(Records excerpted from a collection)
***

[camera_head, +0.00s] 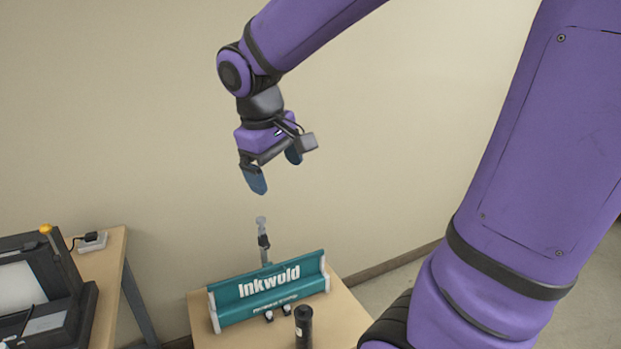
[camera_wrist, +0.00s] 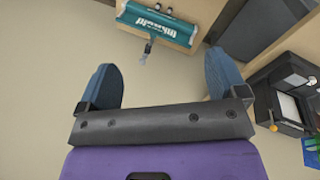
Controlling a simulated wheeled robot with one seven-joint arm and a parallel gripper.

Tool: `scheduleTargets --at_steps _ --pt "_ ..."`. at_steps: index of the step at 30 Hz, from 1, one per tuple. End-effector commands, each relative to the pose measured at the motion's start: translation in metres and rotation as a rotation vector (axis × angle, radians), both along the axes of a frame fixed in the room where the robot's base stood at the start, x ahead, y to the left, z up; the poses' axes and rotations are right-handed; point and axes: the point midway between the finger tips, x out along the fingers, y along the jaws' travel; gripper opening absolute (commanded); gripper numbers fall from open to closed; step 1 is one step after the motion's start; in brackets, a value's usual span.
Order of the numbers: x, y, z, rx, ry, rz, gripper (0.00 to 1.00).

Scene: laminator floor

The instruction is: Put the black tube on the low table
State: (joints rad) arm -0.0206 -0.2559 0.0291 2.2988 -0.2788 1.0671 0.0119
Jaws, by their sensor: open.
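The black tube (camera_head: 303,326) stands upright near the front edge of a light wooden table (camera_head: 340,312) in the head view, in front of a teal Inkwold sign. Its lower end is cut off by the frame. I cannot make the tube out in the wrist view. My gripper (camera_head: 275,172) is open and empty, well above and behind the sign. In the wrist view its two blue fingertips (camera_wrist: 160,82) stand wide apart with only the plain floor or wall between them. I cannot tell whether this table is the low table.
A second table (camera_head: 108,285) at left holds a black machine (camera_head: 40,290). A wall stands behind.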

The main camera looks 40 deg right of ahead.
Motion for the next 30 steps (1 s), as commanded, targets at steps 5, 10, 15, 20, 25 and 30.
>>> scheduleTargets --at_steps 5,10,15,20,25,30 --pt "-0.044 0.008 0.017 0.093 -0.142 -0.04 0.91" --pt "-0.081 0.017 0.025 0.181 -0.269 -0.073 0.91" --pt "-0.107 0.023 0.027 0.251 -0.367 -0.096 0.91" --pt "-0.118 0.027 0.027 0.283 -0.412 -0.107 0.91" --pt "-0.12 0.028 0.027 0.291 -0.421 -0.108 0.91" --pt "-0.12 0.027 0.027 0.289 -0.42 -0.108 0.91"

***

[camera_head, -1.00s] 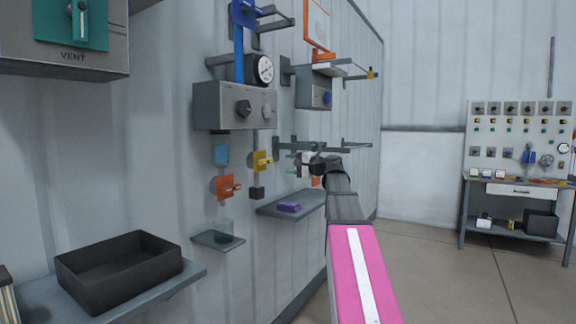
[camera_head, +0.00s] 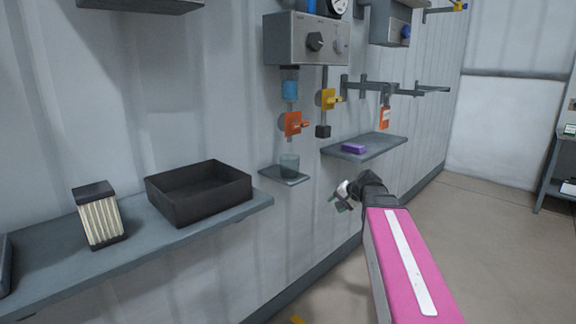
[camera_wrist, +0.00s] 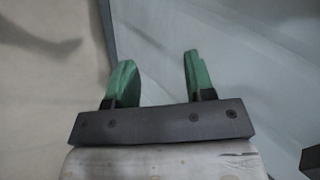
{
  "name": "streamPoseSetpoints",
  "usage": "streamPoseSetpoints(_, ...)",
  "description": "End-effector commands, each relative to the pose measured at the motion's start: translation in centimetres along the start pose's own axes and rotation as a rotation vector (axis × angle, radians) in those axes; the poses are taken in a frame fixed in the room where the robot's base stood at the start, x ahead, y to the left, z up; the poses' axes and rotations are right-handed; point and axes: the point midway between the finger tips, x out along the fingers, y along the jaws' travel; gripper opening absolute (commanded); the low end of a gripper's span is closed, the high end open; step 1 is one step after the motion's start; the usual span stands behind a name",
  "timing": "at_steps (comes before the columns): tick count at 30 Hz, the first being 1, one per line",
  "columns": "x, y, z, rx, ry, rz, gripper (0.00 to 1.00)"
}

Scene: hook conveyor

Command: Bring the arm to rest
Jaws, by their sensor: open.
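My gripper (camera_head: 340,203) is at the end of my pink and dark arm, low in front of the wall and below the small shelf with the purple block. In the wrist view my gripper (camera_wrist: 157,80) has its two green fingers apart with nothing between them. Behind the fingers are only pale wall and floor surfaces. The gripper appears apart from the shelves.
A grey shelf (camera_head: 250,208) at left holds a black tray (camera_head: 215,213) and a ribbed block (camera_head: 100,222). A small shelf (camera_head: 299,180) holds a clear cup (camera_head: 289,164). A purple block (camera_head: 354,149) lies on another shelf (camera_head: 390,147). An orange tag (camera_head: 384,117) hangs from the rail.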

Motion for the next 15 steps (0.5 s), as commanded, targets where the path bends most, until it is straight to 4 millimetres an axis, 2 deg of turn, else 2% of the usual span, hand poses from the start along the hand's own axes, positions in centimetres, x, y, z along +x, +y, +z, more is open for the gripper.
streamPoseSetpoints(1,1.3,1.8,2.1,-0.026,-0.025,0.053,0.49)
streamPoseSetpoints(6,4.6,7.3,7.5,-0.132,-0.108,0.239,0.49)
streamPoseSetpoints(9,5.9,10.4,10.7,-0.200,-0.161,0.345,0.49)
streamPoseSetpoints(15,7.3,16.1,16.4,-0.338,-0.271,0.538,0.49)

***

Every line in the data above that contains "name" needs to be copied.

Complete output:
  "name": "streamPoseSetpoints",
  "description": "End-effector commands, each relative to the pose measured at the motion's start: translation in centimetres along the start pose's own axes and rotation as a rotation vector (axis × angle, radians) in those axes; the poses are taken in a frame fixed in the room where the robot's base stood at the start, x ahead, y to the left, z up; the poses' axes and rotations are right-handed; point and axes: the point midway between the finger tips, x out along the fingers, y along the jaws' travel; gripper opening absolute (commanded); the low end of a gripper's span is closed, the high end open; step 1 is one step after the motion's start; the usual span stands behind a name",

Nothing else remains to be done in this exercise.